As I try to attempt or try to figure out the steps in which to find deeper solidarity with the world I want to fight for and be apart of even when a lot of times it feels like the sphere that comes up around me isolates and makes me feel lonelier, art like The Souvenir—as academically insular as it is—doesn’t confine me with a hope as I have to do the gymnastics of a story that follows so much of the tack of Common People. As a young person getting older and a person who could express themselves creatively I at least find some of that solidarity I want symbolically through a contemporary piece of art like Normal People. Coming across a television show that I didn’t expect to relate to in less embarrassing other ways as I see the motions of a past self that was miserable but where so much of the politics I hold come from the experience of school as it was taught and in the atmosphere. Seeing that in the art of a stranger from across an ocean. Instead of being sealed off it wants to be shared. Understanding what a museum is actually for.
Next Time: First Cow, Coda, and Hail Mary.

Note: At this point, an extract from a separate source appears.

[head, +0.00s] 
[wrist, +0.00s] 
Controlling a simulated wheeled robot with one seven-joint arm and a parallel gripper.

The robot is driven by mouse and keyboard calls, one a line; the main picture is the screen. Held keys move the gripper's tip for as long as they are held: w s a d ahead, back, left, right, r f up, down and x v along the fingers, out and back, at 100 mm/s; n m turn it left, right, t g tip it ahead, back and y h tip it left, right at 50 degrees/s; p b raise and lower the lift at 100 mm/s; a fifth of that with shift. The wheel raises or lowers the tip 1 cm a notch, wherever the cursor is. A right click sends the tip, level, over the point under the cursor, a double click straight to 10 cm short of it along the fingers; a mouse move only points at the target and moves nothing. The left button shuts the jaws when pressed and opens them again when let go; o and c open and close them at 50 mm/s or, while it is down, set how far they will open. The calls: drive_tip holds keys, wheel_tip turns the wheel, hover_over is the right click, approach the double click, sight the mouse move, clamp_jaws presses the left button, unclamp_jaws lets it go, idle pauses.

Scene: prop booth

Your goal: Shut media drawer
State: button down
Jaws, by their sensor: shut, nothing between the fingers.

Coming Soon: Normal People Episode 9, Hopefully more space to talk about how shitty Jaime is, and how I discovered BDSM in 1975 while trying to develop a kind of stretchable shoe rubber that was more waterproof.
The End Notes
*On an A24 Podcast, Martin Scorsese says initially that he didn’t like the Joanna Hogg movie he saw randomly on television but he kept thinking about it and from that he found something there and I’m maybe not as forgiving but I’m also noting a movie I saw last year pretty clearly still. It didn’t wipe away.
**The Newsletter would be like the face of God—not the Berserk God— in your junk folder if I was watching Berserk but like a lot of “romance” I don’t know what I want and what makes me happy!!!
***This is maybe the worst reference made here but as someone who read Ulysses I have to confirm he’s worse.